#### [WORK INSTRUCTIONS]
Repeat the listing in full, word for word.

#### [STORED DATA]

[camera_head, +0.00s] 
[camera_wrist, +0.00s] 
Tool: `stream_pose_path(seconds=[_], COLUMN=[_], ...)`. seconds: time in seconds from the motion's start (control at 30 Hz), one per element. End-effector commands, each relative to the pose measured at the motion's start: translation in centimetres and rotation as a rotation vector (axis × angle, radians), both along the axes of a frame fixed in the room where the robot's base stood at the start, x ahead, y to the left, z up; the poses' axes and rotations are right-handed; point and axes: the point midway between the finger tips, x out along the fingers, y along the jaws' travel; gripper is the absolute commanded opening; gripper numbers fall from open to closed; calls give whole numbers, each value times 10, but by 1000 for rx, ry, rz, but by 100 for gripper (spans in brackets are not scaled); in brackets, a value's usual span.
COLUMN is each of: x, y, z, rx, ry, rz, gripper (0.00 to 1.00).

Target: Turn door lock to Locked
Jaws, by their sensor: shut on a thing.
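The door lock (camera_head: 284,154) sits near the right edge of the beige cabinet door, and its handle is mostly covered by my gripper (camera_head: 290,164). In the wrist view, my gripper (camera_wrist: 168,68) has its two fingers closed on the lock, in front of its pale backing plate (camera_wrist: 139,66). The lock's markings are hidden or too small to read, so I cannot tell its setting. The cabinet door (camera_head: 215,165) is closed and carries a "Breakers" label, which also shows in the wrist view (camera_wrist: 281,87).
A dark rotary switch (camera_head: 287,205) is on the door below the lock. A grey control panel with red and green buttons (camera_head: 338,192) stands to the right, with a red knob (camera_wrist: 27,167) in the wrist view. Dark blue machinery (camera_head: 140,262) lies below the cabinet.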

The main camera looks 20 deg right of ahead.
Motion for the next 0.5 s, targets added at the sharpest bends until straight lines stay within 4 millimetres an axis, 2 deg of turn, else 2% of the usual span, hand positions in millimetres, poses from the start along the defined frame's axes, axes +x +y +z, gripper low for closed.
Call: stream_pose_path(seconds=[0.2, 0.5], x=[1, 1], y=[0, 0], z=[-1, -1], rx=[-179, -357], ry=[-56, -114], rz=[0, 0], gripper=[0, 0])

#### [TASK RESPONSE]
[camera_head, +0.00s] 
[camera_wrist, +0.00s] 
Tool: `stream_pose_path(seconds=[_], COLUMN=[_], ...)`. seconds: time in seconds from the motion's start (control at 30 Hz), one per element. End-effector commands, each relative to the pose measured at the motion's start: translation in centimetres and rotation as a rotation vector (axis × angle, radians), both along the axes of a frame fixed in the room where the robot's base stood at the start, x ahead, y to the left, z up; the poses' axes and rotations are right-handed; point and axes: the point midway between the finger tips, x out along the fingers, y along the jaws' travel; gripper is the absolute commanded opening; gripper numbers fall from open to closed; calls give whole numbers, each value times 10, but by 1000 for rx, ry, rz, but by 100 for gripper (spans in brackets are not scaled); in brackets, a value's usual span.
COLUMN is each of: x, y, z, rx, ry, rz, gripper (0.00 to 1.00).

Target: Turn door lock to Locked
Jaws, by their sensor: shut on a thing.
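The door lock (camera_head: 284,154) sits near the right edge of the beige cabinet door, and its handle is mostly covered by my gripper (camera_head: 290,164). In the wrist view, my gripper (camera_wrist: 168,68) has its two fingers closed on the lock, in front of its pale backing plate (camera_wrist: 139,66). The lock's markings are hidden or too small to read, so I cannot tell its setting. The cabinet door (camera_head: 215,165) is closed and carries a "Breakers" label, which also shows in the wrist view (camera_wrist: 281,87).
A dark rotary switch (camera_head: 287,205) is on the door below the lock. A grey control panel with red and green buttons (camera_head: 338,192) stands to the right, with a red knob (camera_wrist: 27,167) in the wrist view. Dark blue machinery (camera_head: 140,262) lies below the cabinet.

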The main camera looks 20 deg right of ahead.
Motion for the next 0.5 s, targets added at the sharpest bends until straight lines stay within 4 millimetres an axis, 2 deg of turn, else 2% of the usual span, hand positions in millimetres, poses from the start along the defined frame's axes, axes +x +y +z, gripper low for closed.
Call: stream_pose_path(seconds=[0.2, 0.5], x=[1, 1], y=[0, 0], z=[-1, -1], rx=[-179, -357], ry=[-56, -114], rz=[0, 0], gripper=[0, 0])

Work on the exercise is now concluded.